Dafür sprechen auch der Einfallsreichtum und die Energie dieser Schau. Und das Mitteilungsbedürfnis wildfremder Menschen, die gerade aus einer der Kabinen kommen. Der Witz ist ja, dass man, so ganz auf sich gestellt, alles andere als allein ist.

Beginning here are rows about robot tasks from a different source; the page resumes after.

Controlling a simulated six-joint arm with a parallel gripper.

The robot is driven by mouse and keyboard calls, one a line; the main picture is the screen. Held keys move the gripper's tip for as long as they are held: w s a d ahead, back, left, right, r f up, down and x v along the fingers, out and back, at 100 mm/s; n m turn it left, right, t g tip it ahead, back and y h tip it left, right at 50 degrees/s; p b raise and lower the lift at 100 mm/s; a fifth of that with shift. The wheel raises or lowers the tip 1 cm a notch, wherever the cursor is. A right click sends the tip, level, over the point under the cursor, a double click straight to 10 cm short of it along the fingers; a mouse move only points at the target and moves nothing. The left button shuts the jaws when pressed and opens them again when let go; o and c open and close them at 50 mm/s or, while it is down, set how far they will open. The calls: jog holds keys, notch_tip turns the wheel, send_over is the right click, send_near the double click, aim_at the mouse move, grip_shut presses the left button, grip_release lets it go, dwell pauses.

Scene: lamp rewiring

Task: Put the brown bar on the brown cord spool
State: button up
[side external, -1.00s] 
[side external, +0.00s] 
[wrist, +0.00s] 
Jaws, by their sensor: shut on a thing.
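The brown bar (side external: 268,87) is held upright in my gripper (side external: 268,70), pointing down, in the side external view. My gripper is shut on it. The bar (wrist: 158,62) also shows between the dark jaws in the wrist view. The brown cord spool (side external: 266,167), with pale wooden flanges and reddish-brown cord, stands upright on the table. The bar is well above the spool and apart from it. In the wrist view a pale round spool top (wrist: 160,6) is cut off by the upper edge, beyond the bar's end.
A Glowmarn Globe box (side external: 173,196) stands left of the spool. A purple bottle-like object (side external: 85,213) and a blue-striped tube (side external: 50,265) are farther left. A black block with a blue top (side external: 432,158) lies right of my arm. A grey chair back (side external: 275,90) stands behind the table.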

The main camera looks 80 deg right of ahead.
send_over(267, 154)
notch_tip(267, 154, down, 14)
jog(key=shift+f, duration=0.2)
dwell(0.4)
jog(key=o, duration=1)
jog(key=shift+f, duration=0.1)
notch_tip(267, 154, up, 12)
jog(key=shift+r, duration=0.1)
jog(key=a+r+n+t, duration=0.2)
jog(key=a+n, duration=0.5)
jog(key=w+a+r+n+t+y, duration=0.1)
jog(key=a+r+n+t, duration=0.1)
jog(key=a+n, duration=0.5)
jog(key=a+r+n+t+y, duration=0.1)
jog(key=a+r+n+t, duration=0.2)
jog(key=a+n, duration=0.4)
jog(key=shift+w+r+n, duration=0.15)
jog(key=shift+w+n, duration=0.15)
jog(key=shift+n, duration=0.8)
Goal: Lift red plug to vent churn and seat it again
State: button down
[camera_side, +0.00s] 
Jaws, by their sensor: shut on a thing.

Bei Feldmann sind Engel rechts und Teufel links mit im Raum, Freud mahnt zur Sublimierung, Michel Foucault kontert, das sei Disziplinierungsterror. In der Installation des Kollektivs Fort spukt der Geist von David Lynch durch eine verlassene Neuköllner Küche. Es gibt auch kontemplative Perlen und die Wunderkammer des Düsseldorfer Geschäftsmanns Günter K., der seine Affäre mit einer Sekretärin dokumentierte. Annika Kahrs, Massimo Bartolini, Joe Coleman und Renata Lucas stellen das Verhältnis von Anwesenheit und Abwesenheit auf den Kopf.
„ONE ON ONE“ versprüht, zum Ende der Amtszeit von Susanne Pfeffer, den typischen flavor der Kuratorin: ein bisschen abseitig, mit konzeptuellem Witz und auf Augenhöhe mit dem Publikum, vor allem aber den Künstlern.